GERECHTSHOF ARNHEM-LEEUWARDEN
locatie Leeuwarden, afdeling civiel
zaaknummer gerechtshof 200.353.243/01
zaaknummer rechtbank Midden-Nederland 585659
arrest in het incident van 29 juli 2025
in de zaak van

1.[appellant] ,

2. [appellante],
die wonen in [plaats1] ,
die hoger beroep hebben ingesteld,
en bij de voorzieningenrechter optraden als gedaagden,
hierna samen:
[appellanten]en ieder afzonderlijk
[appellant]en
[appellante],
advocaat: mr.
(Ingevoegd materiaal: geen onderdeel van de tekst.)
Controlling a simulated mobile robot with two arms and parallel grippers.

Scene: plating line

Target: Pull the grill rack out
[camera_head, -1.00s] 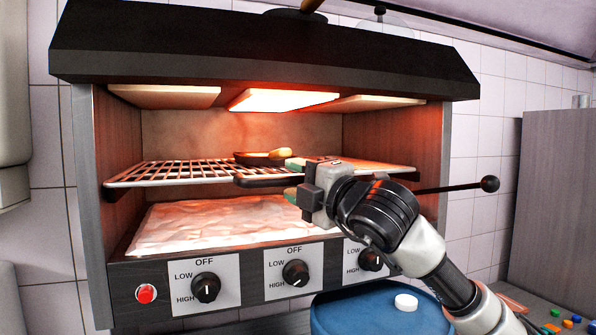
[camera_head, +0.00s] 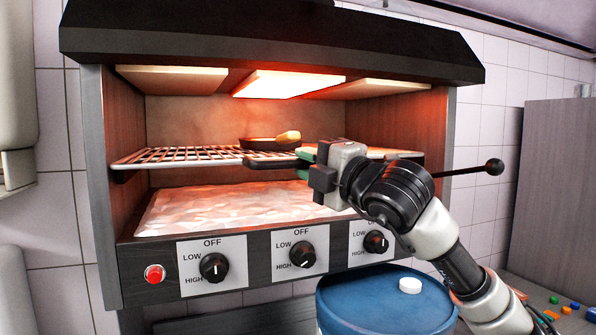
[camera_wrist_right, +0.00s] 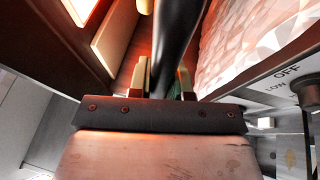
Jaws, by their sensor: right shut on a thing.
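The grill rack (camera_head: 180,155) is a wire grid with a pale frame inside the lit grill. It lies level above the foil-like bottom. A dark handle (camera_head: 268,162) shows at its front edge. My right gripper (camera_head: 309,166) is at the rack's front, shut on this handle. In the right wrist view the dark handle (camera_wrist_right: 177,40) runs between the two fingers of the gripper (camera_wrist_right: 163,80). My gripper and wrist hide the right part of the rack's front. My left gripper is not in view.
A dark pan (camera_head: 268,143) with a light-brown piece sits on the rack. A black-knobbed lever (camera_head: 494,167) sticks out at the right. A blue drum (camera_head: 350,305) with a white disc (camera_head: 410,285) on top stands below. Control knobs (camera_head: 214,267) line the grill's front.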

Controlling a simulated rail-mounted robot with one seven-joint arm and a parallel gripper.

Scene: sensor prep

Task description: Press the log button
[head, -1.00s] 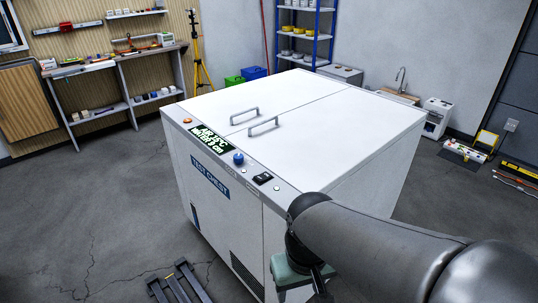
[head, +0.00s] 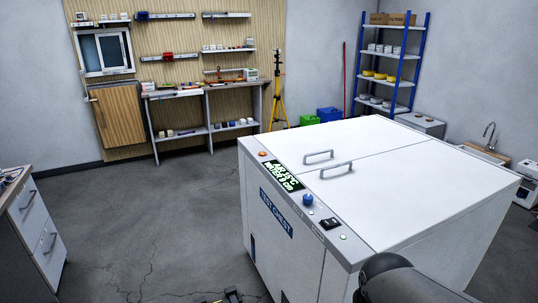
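The white test chest (head: 420,160) stands right of centre in the head view, with both lids down. A control strip runs along its front top edge. On it are an orange round piece (head: 262,153), a lit green-on-black display (head: 283,177), a blue knob (head: 308,200), a black switch (head: 328,224) and small round pale pieces, one near the right end (head: 343,237). No label reading "log" can be made out, so I cannot tell which piece is the log button. My arm shows at the bottom right, by the chest's front corner.
A drawer cabinet (head: 36,222) stands at the left edge. A workbench (head: 205,88) lines the back wall, with a yellow tripod (head: 276,95) beside it. Blue shelving (head: 421,65) and green and blue bins (head: 329,114) stand behind the chest. The floor left of the chest is clear.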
A.M. Smetsers uit Nijmegen,
tegen

1.[geïntimeerde1] ,

die woont in [woonplaats1] ,
2. Vereniging van Eigenaars Flatgebouw [adres] 67 en 67A te [plaats1],
die is gevestigd in [plaats1] ,
en bij de voorzieningenrechter optraden als eisers,
hierna samen:
[geïntimeerden]en ieder afzonderlijk
[geïntimeerde1]en
de VvE,
advocaat: mr. J.M.E. Hamming uit Drachten.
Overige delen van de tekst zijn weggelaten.